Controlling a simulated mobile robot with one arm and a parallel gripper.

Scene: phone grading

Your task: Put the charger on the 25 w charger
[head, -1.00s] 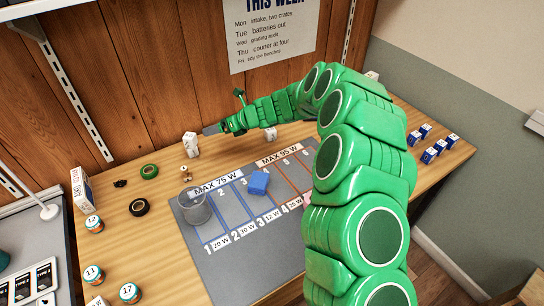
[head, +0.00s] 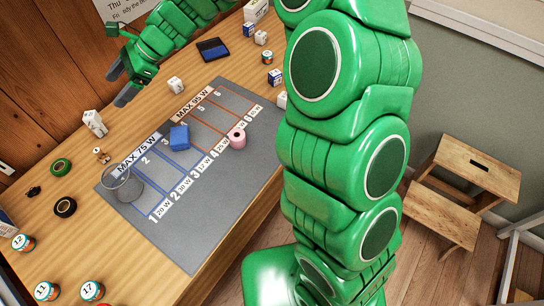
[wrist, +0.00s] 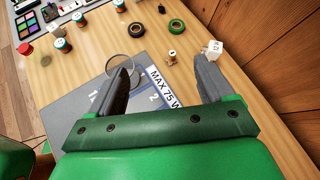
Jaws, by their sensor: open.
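My gripper (head: 122,86) is open and empty above the back of the table, near the wooden wall. In the wrist view its two fingers (wrist: 163,85) stand wide apart. A white charger block (head: 93,122) stands on the wood left of the grey mat (head: 205,225); it also shows beyond the right finger in the wrist view (wrist: 213,48). A smaller white block (head: 175,85) sits behind the mat. The numbered lanes carry watt labels; the lane 4 label (head: 220,146) is small here and read 25 W earlier. A blue block (head: 179,137) lies on the mat.
A pink roll (head: 237,138) stands on the mat's right part, close to lane 4. Tape rolls (head: 64,207) and several small jars (head: 92,290) are at left. A dark blue wallet-like item (head: 213,49) lies farther back.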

------------------------------------------------------------

### EXERCISE AIM
Give all the lines above again, character for character, without pictures.

### ANSWER TO THE EXERCISE
Controlling a simulated mobile robot with one arm and a parallel gripper.

Scene: phone grading

Your task: Put the charger on the 25 w charger
[head, -1.00s] 
[head, +0.00s] 
[wrist, +0.00s] 
Jaws, by their sensor: open.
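My gripper (head: 122,86) is open and empty above the back of the table, near the wooden wall. In the wrist view its two fingers (wrist: 163,85) stand wide apart. A white charger block (head: 93,122) stands on the wood left of the grey mat (head: 205,225); it also shows beyond the right finger in the wrist view (wrist: 213,48). A smaller white block (head: 175,85) sits behind the mat. The numbered lanes carry watt labels; the lane 4 label (head: 220,146) is small here and read 25 W earlier. A blue block (head: 179,137) lies on the mat.
A pink roll (head: 237,138) stands on the mat's right part, close to lane 4. Tape rolls (head: 64,207) and several small jars (head: 92,290) are at left. A dark blue wallet-like item (head: 213,49) lies farther back.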

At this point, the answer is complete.